DESCOORDENAÇÃO
Raramente se ouvem referências, em discursos oficiais, sobre a necessidade de uma maior coordenação institucional. No mínimo, trata-se de uma omissão comprometedora, para não dizer inconsequente. A explicação é simples. A existência de descoordenação institucional é excessivamente visível. E todos sabem que se estende da super-estrutura à infra-estrutura da governação. Desde o nível dos departamentos ministeriais à esfera dos sectores de decisão intermédios. Não é por mero acaso que o tema faz parte inclusivamente das conversas de circunstância, nos corredores do poder. Se se tratasse de um drama, diríamos que os exemplos são arrepiantes. Os casos falam por si.
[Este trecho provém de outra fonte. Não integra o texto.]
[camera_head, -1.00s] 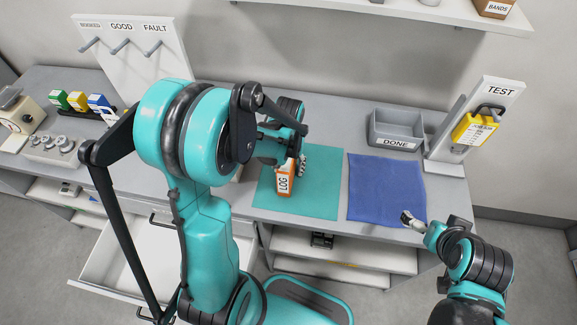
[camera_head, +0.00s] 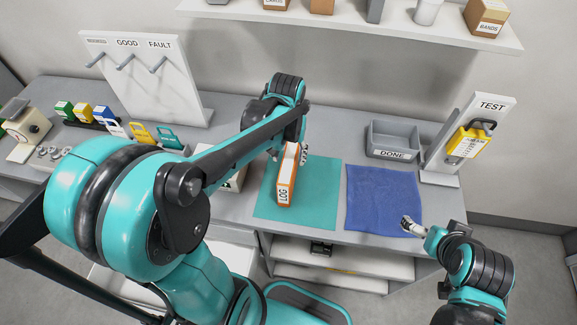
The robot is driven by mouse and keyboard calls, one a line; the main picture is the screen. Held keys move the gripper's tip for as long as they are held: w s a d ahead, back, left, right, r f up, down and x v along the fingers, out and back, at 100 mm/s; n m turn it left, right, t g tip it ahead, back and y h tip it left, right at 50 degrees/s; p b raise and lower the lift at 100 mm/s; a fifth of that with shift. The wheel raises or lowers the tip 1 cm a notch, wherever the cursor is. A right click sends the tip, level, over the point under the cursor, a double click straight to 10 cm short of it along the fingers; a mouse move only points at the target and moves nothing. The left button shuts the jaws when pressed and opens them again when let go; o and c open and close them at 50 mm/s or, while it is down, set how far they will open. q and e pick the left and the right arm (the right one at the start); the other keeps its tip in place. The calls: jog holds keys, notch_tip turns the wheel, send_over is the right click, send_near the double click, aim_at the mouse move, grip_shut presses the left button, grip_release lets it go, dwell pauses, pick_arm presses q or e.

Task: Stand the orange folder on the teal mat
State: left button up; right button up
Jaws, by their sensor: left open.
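The orange folder (camera_head: 287,177), with a white LOG label on its spine, stands upright on the teal mat (camera_head: 319,201). My left gripper (camera_head: 304,154) is just behind and to the right of the folder's top, partly hidden by the folder and my arm. It is open; I cannot tell whether a finger touches the folder. My right gripper (camera_head: 408,224) is low over the front right corner of the blue mat, away from the folder. Its fingertips are too small to read.
A blue mat (camera_head: 380,195) lies right of the teal mat. A grey DONE tray (camera_head: 392,153) and a TEST stand (camera_head: 433,160) with a yellow device (camera_head: 463,142) are behind it. A hook board (camera_head: 165,90) stands back left. A shelf (camera_head: 350,25) hangs above.

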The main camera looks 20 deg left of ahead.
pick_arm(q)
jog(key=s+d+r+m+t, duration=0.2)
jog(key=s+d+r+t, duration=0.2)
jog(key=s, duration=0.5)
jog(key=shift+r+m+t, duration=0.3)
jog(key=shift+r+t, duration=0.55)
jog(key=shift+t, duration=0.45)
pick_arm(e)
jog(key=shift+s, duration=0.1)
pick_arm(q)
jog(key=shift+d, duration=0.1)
Quem anda por fóruns, conferências e espaços afins já terá assistido a cenas deprimentes de governantes a trocarem acusações entre si por causa de incumprimentos em processos de decisão que requerem mais de uma assinatura. Normalmente a troca de ‘sopapos’ acontece de forma indirecta. Mas há também registos em que os recados são distribuídos às claras, com contornos incompreensíveis. Numa recente conferência de iniciativa pública, em Luanda, uma ministra que coordena um dos sectores produtivos mandou recados a um dos seus homólogos, através de um responsável intermédio deste último. A governante usou palavras precisas, como “vá dizer” isso e aquilo ao ministro, perante a assistência atónita. Em causa estavam processos, ou seja iniciativas de investimento, que teriam transitado do primeiro ministério e acabaram estagnados no segundo, à espera da necessária ratificação. Nos círculos institucionais, correm outras histórias inusitadas que mostram o nível de descoordenação das estruturas de governação. Há relatos de governadores que se deslocam a Luanda para ‘suplicar’ transferências, no âmbito das verbas que são cabimentadas às províncias no Orçamento Geral do Estado. Com o agravante de, muitas vezes, conforme os relatos, os governadores terem de ‘pedinchar’ a inferiores hierárquicos. Há queixas de várias instituições públicas que trabalham com dados estatísticos e que estão impossibilitadas de realizar o seu trabalho, porque estão amarradas a outros órgãos públicos que se recusam a conceder informação. Que o digam, por exemplo, os técnicos do Instituto Nacional de Estatística. Mas há casos em que a descoordenação evolui para a confusão institucional. Como nas conhecidas situações em que dois ou mais ministérios ou instituições diferentes aparecem a executar programas com a mesma vocação, cada um virado para si mesmo. Acontece muito, por exemplo, nos programas de combate à pobreza. Ou nos casos em que uma multiplicidade de órgãos, ligados a diferentes ministérios, aparece a controlar uma mesma operação, de forma desconectada. É o que ocorre, por exemplo, no processo de fiscalização das farmácias em que intervêm pelo menos quatro ministérios descoordenados, conforme exemplificado na bienal do ‘Direito na Saúde’, realizada na última semana em Luanda.
Estes e os outros casos, que não cabem aqui, são exemplos de descoordenação institucional à vista desnuda. O que ninguém sabe, infelizmente, é o peso desta desorganização nas contas do Estado. Só uma coisa é certa: são rios de recursos e de energia que se esgotam de forma, inexplicavelmente, chocante e que nos embrulham a todos em infindáveis novelos burocráticos. A receita, claro, é necessariamente a marcha no sentido inverso. E o primeiro passo, ainda que doa, deve ser o reconhecimento público do problema.